Wirklichkeitssinn und Stilvielfalt
Einen neuen Ton in der flämischen Landschaftsmalerei schlug Mitte des 16. Jahrhunderts Pieter Bruegel der Ältere an. Die irrealen, wie Kulissen zusammengeschobenen Weltlandschaften überließ er anderen; Bruegel näherte sich der realen, sichtbaren Welt. Erstmals finden wir bei ihm Fels- und Gebirgslandschaften, die der Maler so offenbar tatsächlich gesehen hat. Bruegel erreichte einen Grad an Naturwahrheit, an den sich zuvor kaum einer heranwagte. Überwältigend muss der Eindruck der Alpen gewesen sein, den er in Zeichnungen festhielt, die er 1554 von seiner Italienreise mitbrachte. Etwa kahle, mächtige Gesteinsformationen und tiefe Schluchten, die sich am schmalen Gebirgspass entlangzogen. Ein neuer Landschaftstyp emanzipierte sich neben der Weltlandschaft.

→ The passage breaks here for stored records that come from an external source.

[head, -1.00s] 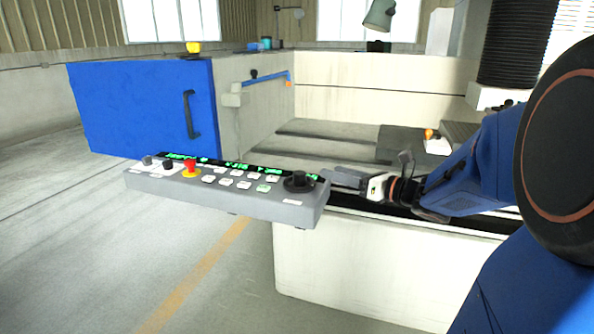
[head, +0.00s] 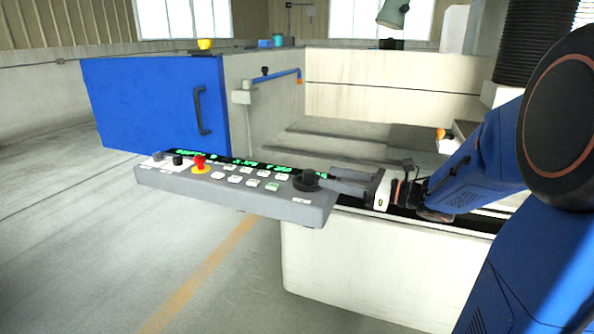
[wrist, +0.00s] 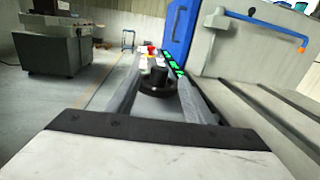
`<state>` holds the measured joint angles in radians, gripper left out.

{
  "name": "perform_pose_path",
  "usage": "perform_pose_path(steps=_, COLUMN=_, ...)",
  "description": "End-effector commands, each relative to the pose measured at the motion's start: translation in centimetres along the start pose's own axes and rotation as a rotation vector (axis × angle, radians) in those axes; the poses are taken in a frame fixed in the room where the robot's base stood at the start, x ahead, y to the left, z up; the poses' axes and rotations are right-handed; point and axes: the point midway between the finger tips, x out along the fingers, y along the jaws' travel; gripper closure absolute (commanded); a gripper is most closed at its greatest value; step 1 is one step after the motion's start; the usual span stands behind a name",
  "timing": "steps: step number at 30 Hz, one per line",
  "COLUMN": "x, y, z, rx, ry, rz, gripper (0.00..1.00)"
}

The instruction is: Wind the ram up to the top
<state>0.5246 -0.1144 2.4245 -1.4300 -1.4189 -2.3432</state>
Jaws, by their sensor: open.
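A grey control panel (head: 240,200) hangs in front of the machine tank in the head view, with green readouts, white buttons and a red stop button (head: 199,163). A black round knob (head: 307,180) stands at its right end. My gripper (head: 333,180) is open just right of the knob, fingers pointing left along the panel. In the wrist view the knob (wrist: 157,82) appears between the two grey fingers near their tips; I cannot tell whether either finger touches it. The ram is not clearly identifiable; a black bellows column (head: 520,45) stands at the upper right.
The machine tank (head: 380,85) lies open behind the panel, with a blue door (head: 155,105) at left and a blue pipe (head: 275,76) on its wall. The floor at left is clear. In the wrist view, a grey machine (wrist: 55,45) stands far left.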

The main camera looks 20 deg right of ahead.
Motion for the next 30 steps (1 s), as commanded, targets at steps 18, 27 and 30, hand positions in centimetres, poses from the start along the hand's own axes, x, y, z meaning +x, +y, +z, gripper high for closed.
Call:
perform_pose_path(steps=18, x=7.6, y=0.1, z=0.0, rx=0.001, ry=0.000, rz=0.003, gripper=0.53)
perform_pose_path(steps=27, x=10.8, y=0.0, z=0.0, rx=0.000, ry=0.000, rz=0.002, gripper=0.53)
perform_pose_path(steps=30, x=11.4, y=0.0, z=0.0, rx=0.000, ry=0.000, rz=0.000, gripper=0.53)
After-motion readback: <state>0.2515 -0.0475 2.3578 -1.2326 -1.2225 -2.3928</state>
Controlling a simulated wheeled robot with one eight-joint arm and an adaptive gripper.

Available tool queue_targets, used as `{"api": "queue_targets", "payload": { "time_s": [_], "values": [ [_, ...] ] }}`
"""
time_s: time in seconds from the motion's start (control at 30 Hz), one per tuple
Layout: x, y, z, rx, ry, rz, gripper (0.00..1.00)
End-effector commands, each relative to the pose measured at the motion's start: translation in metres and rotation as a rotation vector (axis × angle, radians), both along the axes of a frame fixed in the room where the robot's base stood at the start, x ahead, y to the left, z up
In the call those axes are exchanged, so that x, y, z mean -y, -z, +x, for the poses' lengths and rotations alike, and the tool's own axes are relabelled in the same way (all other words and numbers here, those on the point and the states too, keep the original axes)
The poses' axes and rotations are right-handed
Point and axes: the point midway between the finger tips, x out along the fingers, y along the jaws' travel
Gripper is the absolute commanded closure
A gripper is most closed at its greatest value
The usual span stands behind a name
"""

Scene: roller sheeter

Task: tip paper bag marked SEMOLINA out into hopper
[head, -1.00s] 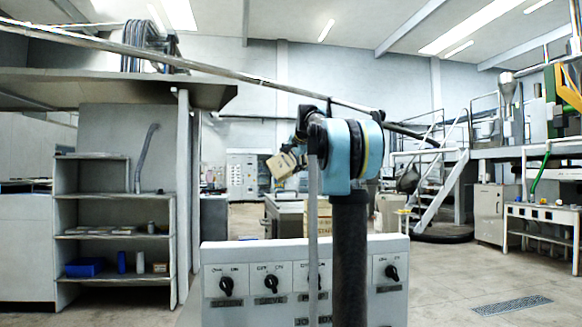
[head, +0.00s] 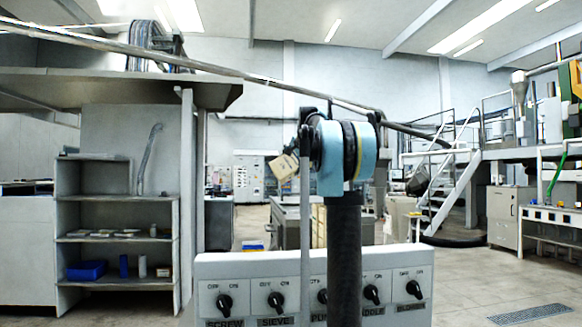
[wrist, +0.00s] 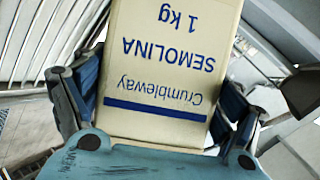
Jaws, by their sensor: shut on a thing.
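The cream paper bag (wrist: 165,70) with blue print reading Crumbleway SEMOLINA 1 kg fills the middle of the wrist view, its lettering upside down there. My gripper (wrist: 160,92) is shut on it, with a blue finger on each side. In the head view the bag (head: 283,166) is small and tilted, held out beyond my arm's blue joint, which partly hides the gripper.
A control panel (head: 250,268) with several black knobs stands in front. A grey shelf unit (head: 118,215) is at left. Metal cabinets stand beyond my arm. Stairs (head: 447,190) lead to the platform at right. Open floor lies at front right.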

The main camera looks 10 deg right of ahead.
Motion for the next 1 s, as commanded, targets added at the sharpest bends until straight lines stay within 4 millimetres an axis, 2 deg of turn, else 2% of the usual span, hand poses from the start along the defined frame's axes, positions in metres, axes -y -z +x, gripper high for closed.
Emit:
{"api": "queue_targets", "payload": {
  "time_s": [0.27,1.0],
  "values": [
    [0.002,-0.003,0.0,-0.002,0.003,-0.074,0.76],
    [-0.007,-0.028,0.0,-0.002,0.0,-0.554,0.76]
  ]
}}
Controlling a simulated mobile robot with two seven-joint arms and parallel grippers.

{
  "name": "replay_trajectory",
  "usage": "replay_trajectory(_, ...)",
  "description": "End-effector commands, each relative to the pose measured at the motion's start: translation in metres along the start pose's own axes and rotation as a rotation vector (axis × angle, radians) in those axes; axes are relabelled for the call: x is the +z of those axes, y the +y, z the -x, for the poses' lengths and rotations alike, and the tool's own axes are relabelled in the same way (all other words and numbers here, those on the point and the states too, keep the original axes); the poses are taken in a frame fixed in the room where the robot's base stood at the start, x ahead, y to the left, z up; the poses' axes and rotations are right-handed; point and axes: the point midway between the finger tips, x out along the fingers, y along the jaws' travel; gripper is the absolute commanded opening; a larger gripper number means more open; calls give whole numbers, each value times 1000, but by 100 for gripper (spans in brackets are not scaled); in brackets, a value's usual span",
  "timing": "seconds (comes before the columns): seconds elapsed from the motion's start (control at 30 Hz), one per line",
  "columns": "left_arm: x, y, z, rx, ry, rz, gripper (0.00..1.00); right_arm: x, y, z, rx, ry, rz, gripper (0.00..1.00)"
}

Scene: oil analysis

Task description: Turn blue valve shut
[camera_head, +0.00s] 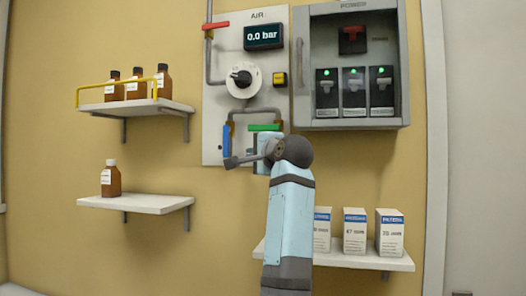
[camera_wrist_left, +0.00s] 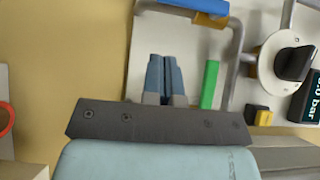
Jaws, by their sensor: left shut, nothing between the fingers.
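The blue valve handle (camera_head: 227,141) hangs vertically on the lower left of the air panel, in line with its pipe. It shows at the top of the left wrist view (camera_wrist_left: 190,5), lying sideways there. My left gripper (camera_head: 231,162) is close to the handle's lower end in the head view; whether they touch is unclear there. In the left wrist view its fingers (camera_wrist_left: 163,60) are shut together and empty, with a gap in the picture between the tips and the blue handle. My right gripper is in neither view.
The green handle (camera_head: 264,127) lies horizontally right of the blue one, close to my fingers. A round black knob (camera_head: 241,78), a red handle (camera_head: 215,25) and a display reading 0.0 bar (camera_head: 263,36) are above. A grey power box (camera_head: 302,60) is at the right.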

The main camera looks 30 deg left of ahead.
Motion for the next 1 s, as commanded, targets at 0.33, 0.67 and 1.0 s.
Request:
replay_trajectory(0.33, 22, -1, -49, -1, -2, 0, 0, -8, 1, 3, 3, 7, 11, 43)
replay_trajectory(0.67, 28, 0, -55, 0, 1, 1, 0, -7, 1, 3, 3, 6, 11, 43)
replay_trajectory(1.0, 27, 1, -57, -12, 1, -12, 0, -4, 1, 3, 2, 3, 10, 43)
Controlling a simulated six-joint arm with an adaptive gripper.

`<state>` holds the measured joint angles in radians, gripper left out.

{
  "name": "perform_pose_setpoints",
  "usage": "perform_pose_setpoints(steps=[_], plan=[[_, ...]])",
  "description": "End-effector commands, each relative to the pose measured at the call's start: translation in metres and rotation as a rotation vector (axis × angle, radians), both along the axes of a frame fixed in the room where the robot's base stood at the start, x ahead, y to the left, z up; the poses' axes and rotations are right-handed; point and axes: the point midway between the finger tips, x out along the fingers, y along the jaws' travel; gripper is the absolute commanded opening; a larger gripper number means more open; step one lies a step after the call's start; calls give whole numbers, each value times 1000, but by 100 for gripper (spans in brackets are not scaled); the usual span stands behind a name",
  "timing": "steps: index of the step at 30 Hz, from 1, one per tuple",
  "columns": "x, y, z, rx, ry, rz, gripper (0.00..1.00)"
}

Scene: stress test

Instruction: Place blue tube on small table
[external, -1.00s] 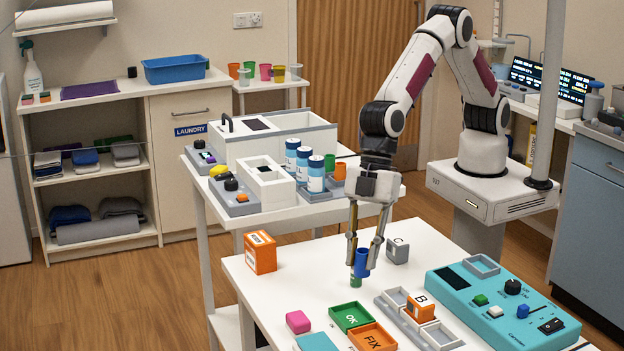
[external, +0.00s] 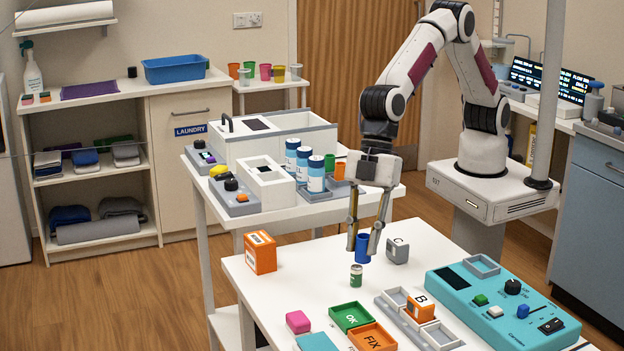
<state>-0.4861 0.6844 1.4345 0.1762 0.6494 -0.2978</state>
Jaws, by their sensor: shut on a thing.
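My gripper (external: 363,248) is shut on the blue tube (external: 362,250), a small cup-like piece. It holds the tube roughly upright, and the tube appears to be above the front white table (external: 420,239). A small green-and-white can (external: 356,277) stands just below it in the picture, with a slight gap between them. A small white table (external: 279,86) with several coloured cups stands against the back wall, far from my gripper. Which table the task means is not clear from the picture.
A grey C block (external: 398,250) is close right of my gripper. An orange box (external: 260,252), green OK tray (external: 351,317), orange FIX tray (external: 372,338) and teal panel (external: 500,305) are on the front table. A cart (external: 330,207) behind holds bottles and boxes.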

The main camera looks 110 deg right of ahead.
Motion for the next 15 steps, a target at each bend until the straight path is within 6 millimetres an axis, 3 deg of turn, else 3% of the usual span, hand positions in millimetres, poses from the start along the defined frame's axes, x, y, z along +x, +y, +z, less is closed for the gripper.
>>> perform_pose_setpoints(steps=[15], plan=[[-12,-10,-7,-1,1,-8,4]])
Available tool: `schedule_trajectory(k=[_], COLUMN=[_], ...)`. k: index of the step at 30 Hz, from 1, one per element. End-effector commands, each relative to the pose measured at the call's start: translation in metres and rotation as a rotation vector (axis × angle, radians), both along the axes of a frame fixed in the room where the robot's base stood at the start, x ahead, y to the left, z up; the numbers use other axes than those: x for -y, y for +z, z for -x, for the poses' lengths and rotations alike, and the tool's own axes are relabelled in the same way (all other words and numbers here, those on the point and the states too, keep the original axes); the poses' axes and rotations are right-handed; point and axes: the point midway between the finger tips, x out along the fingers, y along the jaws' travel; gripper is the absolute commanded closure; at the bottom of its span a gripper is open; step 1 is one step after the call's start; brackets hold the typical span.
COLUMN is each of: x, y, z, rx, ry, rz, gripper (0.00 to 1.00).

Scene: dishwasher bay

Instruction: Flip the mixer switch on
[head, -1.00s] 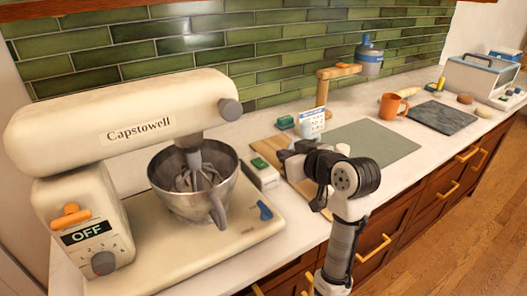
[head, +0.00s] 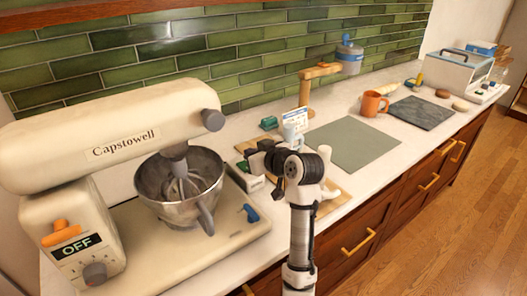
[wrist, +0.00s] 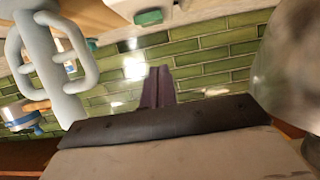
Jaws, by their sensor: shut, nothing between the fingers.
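The cream Capstowell mixer (head: 150,125) stands at the left of the counter in the head view. Its orange switch lever (head: 61,232) is on the near end of the base, above a display (head: 76,247) reading OFF and a dark knob (head: 95,273). A metal bowl (head: 165,205) sits under the mixer head. A blue lever (head: 250,212) is on the base's right side. My gripper (head: 255,157) is right of the bowl, apart from the orange switch. In the wrist view its dark fingers (wrist: 158,88) are together and empty; the switch does not show there.
A white two-handled cup (wrist: 45,60) is near my gripper in the wrist view. A green-topped box (head: 244,176) lies close to the bowl. Right of my arm are a grey-green mat (head: 352,145), an orange mug (head: 373,104) and a dark slab (head: 421,112).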

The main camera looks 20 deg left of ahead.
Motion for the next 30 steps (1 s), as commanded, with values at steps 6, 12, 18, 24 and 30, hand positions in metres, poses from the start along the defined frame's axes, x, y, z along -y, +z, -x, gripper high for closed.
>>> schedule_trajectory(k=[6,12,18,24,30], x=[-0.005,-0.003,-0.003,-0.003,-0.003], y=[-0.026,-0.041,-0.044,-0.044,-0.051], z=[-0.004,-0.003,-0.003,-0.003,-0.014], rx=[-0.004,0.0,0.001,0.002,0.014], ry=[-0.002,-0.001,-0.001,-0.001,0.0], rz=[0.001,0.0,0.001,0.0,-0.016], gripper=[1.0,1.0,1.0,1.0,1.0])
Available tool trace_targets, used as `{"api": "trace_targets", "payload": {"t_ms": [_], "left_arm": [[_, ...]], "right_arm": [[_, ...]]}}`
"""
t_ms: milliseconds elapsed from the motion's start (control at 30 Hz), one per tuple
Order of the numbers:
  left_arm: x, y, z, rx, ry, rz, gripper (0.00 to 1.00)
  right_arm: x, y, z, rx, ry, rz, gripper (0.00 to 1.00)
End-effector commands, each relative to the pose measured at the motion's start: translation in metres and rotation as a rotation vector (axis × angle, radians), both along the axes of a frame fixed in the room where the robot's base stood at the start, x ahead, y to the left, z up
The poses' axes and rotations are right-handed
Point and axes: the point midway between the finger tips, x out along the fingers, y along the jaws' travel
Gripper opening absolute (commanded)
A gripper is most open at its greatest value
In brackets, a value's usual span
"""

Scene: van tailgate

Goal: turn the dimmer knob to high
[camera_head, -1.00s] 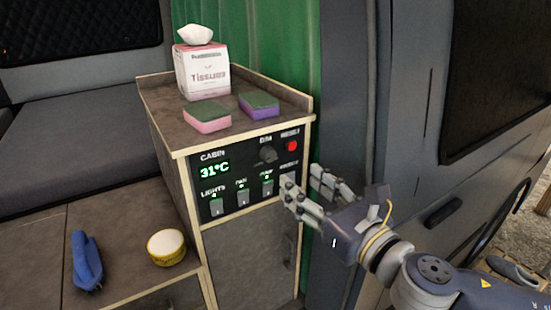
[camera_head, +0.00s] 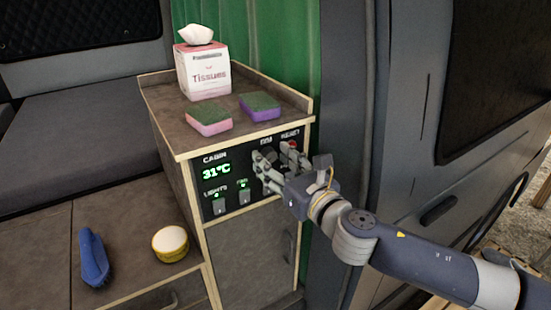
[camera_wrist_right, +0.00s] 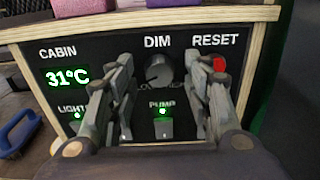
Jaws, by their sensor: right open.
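The dimmer knob (camera_wrist_right: 158,73) is a dark round dial under the label DIM on the black control panel (camera_head: 212,157). In the head view the knob (camera_head: 268,155) shows just above my right gripper's fingers. My right gripper (camera_head: 279,164) is open and in front of the panel. In the right wrist view the gripper (camera_wrist_right: 160,85) has its fingers spread to either side of the knob, with the knob between and beyond them. I cannot tell whether the fingers touch the panel. My left gripper is not in view.
The red reset button (camera_wrist_right: 219,65) is right of the knob, close to a finger. The pump switch (camera_wrist_right: 162,125) is below the knob. A lights switch (camera_head: 219,207) and fan switch (camera_head: 244,195) are lower left. Sponges (camera_head: 209,120) and a tissue box (camera_head: 203,72) stand on top.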

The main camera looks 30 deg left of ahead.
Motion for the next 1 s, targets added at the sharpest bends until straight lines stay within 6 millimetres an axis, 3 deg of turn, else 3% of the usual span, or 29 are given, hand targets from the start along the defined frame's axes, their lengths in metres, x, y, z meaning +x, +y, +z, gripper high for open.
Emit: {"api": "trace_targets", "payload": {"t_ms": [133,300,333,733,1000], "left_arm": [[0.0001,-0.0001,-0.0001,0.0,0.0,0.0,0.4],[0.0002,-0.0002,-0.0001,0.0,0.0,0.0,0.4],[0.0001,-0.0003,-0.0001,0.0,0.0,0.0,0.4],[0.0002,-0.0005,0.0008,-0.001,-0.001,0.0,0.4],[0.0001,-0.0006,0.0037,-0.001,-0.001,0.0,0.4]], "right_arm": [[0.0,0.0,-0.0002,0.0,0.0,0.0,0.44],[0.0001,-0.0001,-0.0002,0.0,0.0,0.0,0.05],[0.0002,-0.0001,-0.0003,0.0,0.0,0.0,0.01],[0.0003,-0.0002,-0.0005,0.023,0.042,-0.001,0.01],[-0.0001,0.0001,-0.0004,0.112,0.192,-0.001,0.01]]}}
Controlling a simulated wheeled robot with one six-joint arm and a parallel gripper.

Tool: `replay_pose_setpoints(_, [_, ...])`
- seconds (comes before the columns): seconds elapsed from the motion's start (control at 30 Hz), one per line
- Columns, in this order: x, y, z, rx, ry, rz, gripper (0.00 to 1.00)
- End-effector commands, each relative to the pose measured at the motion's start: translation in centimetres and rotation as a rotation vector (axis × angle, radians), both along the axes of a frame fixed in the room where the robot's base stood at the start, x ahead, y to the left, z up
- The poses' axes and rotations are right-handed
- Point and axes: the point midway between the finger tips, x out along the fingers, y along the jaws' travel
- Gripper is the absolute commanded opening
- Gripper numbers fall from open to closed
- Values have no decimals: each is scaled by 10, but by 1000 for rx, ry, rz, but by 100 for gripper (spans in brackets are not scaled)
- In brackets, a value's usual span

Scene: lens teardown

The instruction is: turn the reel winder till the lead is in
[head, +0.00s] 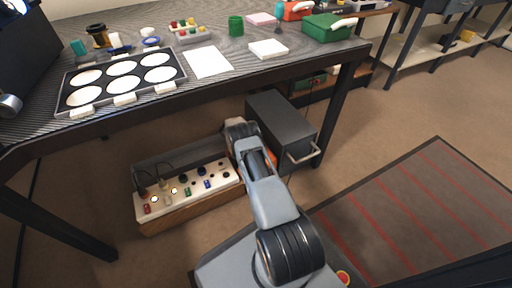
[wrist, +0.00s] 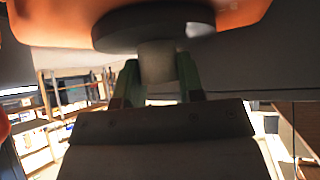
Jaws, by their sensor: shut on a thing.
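The reel winder (wrist: 60,25) fills the top of the wrist view as an orange body. It carries a dark round disc (wrist: 150,24) with a short grey knob (wrist: 157,64) hanging below it. My gripper (wrist: 157,78) has its two greenish fingers shut on this knob, one on each side. In the head view, only a sliver of orange shows beside my arm near the grey cabinet, and my arm hides the gripper and knob. I cannot make out the lead in either view.
The grey cabinet (head: 283,122) with a handle stands under the workbench, close to my arm. A box with a white control panel (head: 190,190) sits left of my arm. The bench (head: 225,85) overhangs both. Open floor (head: 400,140) lies to the right, beside a red-striped mat (head: 420,215).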

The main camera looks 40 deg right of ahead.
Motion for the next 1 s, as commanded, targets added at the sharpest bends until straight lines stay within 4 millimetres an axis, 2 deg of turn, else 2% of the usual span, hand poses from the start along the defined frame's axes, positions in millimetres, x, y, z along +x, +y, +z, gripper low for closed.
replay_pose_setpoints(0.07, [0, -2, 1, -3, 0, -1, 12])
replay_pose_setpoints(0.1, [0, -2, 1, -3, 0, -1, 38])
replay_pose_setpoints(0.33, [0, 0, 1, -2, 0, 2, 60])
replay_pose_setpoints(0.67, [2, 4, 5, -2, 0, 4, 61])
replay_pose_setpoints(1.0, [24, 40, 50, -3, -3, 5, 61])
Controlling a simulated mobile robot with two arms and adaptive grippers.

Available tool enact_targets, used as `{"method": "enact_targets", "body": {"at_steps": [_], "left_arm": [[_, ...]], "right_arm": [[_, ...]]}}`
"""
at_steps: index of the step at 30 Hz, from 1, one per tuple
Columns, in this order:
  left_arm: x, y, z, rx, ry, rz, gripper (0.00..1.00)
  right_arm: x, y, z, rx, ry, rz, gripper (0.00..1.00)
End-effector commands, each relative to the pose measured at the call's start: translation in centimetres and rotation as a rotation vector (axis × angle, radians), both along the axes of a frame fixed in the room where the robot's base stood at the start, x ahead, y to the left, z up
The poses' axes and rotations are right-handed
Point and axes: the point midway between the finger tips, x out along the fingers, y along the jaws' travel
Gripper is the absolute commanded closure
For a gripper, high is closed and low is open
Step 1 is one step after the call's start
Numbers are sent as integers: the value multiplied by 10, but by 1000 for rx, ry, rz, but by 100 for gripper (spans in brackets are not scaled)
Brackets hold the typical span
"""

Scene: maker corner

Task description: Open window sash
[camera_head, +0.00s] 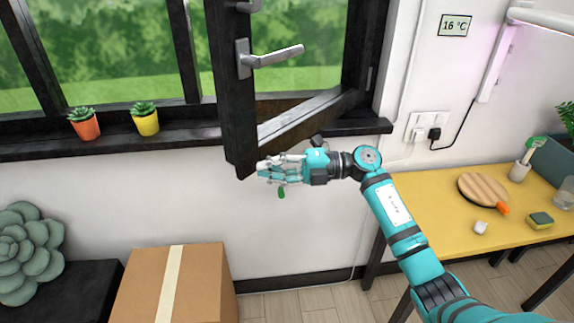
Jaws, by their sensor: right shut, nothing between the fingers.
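The window sash (228,95) is a dark framed panel swung inward into the room, standing open at an angle to the window frame (183,50). Its silver handle (272,57) sticks out to the right, roughly level. My right gripper (264,170) is at the lower corner of the sash, just right of its bottom end, with its fingers pointing left. It is shut and empty. Whether the fingers touch the sash is hard to tell. My left gripper is not in view.
Two small potted succulents, orange (85,128) and yellow (146,122), stand on the dark sill left of the sash. A cardboard box (145,290) is below. A yellow table (430,205) at right holds a round wooden board (483,189) and a sponge (540,220).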

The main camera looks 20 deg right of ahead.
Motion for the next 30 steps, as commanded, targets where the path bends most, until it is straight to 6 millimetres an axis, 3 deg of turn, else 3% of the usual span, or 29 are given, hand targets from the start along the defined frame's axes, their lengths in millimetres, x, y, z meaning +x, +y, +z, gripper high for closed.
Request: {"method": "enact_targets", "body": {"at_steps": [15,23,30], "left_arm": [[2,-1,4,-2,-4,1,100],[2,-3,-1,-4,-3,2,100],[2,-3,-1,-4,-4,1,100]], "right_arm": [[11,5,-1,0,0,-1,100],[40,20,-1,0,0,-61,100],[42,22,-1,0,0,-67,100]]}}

Ein künstlerisches Erdbeben löste Bruegel mit der „modernen Landschaft“, wie sie oft genannt wird, bei seinen Zeitgenossen nicht aus. Aber eine Wahlverwandtschaft ist bei Joos de Momper zu erkennen. Wohl ebenfalls durch eine Italienreise von der Erfahrung des Hochgebirges geprägt, hat er bis ins 17. Jahrhundert hinein variantenreich und nicht ohne emotionale Ausdruckskraft monumentale Gebirgslandschaften gemalt, in deren Details er einen hohen Wirklichkeitsgehalt anstrebte. Bei Christie’s London wurde vor sechs Monaten die durchaus Alpenassoziationen hervorrufende großformatige „Gebirgslandschaft mit Reisenden“ für knapp 250.000 Pfund brutto versteigert.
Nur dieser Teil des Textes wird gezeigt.